清涼飲料市場は、2011年で約17億ケースの規模。少子高齢化から微減傾向が続いている。その一方、地域のサイダーメーカーなど中小を併せると、約200社が犇(ひし)めく。 今回は飲料業界では過去最大規模のM&A(企業の合併・買収)だが、カルピスを持ち株会社(アサヒグループホールディングス)の傘下に入れそのまま存続させて、アサヒ飲料と合併させないのは特徴だろう。
人事という観点から、M&A後の人事制度、賃金制度のあり方には、主に次の三通りがある。
(1)両社の制度を残す、(2)買収した会社の制度に合わせて人事統合する、(3)新しいシステムを作る。
アサヒは2002年に、当時のアサヒビールとして旭化成酒類部門と協和発酵酒類部門を買収した。このときには(2)で実行した。
これに対して今回は(1)を採用した(ちなみに、アサヒが純粋持ち株会社制に移行したのは昨年7月)。泉谷社長は「(カルピスは)90年もの歴史がある会社。独立性を尊重したい」などと話す。
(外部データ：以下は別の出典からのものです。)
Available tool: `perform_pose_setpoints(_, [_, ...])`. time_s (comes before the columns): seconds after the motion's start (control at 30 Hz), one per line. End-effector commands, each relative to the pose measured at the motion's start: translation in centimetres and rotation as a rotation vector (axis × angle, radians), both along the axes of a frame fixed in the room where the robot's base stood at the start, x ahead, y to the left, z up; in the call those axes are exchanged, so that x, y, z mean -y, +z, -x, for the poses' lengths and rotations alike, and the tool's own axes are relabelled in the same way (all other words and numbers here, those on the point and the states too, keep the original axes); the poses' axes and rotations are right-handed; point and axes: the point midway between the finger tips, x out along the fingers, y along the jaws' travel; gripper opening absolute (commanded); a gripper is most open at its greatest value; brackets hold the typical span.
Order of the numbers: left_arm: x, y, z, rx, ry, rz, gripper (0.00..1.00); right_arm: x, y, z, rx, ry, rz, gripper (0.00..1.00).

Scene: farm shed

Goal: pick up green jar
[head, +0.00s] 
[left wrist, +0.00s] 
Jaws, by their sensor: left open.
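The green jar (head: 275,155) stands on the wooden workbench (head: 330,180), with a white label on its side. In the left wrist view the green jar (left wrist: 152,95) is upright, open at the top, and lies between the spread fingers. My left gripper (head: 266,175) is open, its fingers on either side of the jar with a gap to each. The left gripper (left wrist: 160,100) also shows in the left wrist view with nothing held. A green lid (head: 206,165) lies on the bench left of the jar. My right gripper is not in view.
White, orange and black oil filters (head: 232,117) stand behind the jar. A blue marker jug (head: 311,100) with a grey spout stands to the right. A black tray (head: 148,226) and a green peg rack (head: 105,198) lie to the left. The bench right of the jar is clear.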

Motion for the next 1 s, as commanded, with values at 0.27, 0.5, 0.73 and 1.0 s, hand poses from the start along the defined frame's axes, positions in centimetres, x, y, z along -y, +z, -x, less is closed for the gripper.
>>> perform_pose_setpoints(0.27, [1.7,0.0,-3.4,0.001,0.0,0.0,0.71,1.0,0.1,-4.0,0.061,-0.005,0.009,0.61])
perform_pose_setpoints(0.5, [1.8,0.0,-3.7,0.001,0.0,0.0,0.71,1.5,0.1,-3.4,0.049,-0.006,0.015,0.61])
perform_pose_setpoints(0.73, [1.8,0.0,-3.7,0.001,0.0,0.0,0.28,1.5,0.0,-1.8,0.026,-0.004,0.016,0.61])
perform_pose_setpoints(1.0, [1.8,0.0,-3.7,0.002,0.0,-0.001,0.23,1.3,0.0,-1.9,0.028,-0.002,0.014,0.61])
(1)は、買収された会社の社員の立場からすると、事後もあまり変化はない。仕事の中身も賃金体系も変わらないためだが、社員に不安は少ないはず。伝統企業に勤めるプライドが高いサラリーマンにとっては、変化が小さいことは何よりの福音ではないか。融和型の手法であり、軋轢を回避できる。